A block or so later, I noticed a policeman holding up traffic, not allowing anyone to turn onto Main Street. Odd, right? A few blocks later, the same thing.
It took much longer than it should have to spot the hearse only three cars ahead of me, and to realize why everyone was driving so slowly. About that time, it dawned on me that not everyone on the road had their headlights on – only me and the funeral procession I had just joined.
Sure, I felt stupid. But luckily I was only two blocks from my office when I noticed this. I flipped on my left turn signal, glad to be slinking away from the mess I’d landed myself in.
The guy behind me hit his signal. Ditto for the two guys behind him.
I came to a stop, waiting for a gap in oncoming traffic so I could turn left, very aware that the hearse and lead cars were still motoring on, ditching all of their mourners in the process.
At that point, it was blindingly clear that I had just hijacked a funeral procession.

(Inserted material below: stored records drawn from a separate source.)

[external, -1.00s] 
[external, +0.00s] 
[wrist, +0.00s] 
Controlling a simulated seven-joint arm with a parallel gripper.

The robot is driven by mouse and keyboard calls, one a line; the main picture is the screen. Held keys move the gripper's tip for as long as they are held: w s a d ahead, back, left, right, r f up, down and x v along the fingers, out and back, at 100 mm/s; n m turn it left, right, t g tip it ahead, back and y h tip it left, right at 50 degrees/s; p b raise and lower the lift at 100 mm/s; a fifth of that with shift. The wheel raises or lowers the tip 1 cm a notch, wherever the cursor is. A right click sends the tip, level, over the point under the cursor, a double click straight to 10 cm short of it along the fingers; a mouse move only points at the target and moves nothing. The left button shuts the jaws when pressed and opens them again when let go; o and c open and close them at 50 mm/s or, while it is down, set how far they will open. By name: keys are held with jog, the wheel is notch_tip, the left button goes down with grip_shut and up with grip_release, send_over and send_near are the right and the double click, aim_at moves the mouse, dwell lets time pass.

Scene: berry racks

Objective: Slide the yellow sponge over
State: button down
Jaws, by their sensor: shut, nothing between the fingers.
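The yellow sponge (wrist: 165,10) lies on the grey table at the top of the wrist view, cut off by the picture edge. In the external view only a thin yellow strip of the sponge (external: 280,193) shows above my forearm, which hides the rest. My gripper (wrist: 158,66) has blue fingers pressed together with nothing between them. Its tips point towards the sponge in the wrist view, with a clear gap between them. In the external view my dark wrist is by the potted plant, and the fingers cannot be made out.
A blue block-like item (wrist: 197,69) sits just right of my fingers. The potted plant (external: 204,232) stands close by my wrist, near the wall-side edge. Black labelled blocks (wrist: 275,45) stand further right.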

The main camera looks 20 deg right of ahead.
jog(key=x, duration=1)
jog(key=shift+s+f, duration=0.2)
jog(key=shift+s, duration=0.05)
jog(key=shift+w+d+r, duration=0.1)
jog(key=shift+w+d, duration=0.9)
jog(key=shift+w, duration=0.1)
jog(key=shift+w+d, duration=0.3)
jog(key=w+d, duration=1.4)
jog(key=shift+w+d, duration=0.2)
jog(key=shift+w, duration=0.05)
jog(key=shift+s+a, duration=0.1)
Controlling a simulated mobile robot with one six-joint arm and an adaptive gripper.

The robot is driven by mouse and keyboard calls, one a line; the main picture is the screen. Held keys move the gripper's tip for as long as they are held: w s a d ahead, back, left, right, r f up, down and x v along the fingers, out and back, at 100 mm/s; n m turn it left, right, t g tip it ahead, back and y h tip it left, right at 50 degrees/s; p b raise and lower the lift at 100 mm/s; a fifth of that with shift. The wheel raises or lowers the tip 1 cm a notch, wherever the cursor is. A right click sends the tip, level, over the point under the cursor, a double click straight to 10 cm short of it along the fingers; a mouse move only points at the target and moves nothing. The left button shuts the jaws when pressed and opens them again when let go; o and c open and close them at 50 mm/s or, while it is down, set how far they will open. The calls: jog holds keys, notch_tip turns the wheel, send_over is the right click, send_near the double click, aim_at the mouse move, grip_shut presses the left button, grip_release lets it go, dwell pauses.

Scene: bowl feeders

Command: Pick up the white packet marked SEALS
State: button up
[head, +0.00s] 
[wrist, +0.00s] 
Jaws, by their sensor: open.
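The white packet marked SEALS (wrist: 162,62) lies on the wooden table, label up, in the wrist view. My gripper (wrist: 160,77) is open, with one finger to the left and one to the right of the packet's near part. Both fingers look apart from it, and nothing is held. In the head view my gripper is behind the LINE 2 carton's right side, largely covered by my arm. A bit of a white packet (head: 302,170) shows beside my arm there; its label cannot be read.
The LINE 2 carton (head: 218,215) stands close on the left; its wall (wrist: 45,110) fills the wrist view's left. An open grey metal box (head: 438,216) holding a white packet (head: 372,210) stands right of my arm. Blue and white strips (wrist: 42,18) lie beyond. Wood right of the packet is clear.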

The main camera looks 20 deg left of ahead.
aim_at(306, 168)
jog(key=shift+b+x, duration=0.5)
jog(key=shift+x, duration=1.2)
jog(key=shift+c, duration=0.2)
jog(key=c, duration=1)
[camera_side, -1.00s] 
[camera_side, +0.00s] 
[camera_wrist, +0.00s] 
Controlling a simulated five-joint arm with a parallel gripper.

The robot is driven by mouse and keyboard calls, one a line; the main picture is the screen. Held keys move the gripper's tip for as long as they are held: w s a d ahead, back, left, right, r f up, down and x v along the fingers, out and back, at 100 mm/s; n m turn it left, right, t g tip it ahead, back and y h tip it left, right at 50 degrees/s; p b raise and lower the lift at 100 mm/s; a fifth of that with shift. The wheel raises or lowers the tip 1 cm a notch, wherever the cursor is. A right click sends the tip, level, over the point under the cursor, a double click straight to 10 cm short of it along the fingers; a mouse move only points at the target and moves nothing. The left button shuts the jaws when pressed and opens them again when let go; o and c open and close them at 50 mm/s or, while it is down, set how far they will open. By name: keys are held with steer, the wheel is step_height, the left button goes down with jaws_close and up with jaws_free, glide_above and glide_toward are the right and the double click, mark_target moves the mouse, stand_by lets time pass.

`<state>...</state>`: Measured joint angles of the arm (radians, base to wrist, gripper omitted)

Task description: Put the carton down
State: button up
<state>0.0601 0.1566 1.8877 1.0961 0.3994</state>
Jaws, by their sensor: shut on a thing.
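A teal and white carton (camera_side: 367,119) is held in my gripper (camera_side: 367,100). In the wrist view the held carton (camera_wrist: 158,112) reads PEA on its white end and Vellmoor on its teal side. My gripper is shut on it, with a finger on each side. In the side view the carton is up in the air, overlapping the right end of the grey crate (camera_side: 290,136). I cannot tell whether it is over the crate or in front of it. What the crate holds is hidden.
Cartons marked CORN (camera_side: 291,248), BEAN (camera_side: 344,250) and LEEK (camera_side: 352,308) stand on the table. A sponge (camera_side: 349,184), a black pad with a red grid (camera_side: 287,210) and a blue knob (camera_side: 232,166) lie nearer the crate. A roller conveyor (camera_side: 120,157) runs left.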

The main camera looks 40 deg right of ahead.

I had about 10 seconds to make a decision. If I turned into my office, I could walk away from the mess, but those fools were trying to follow me. Worse, it was a cul-de-sac, which would create a traffic blockage of nauseating proportions.
With a deep sigh, I turned off my blinker and led them all the way to the cemetery. It was easy to guess which one they were heading for – the only one on that end of town. As we pulled up, the funeral director was looking frantic, having realized that the entire procession had gone missing.
I waited until I was certain the cars were all starting to park behind me before awkwardly maneuvering around the family to continue on my way. Good Samaritan that I’d become, I finally got loose. It took all my will-power not to peel out.
When I arrived back at the office, a good half hour late, my boss immediately asked what had took me so long.
“Stuck in traffic,” I replied. He didn’t buy it, but nothing have coerced that full, embarrassing story out of me at the time.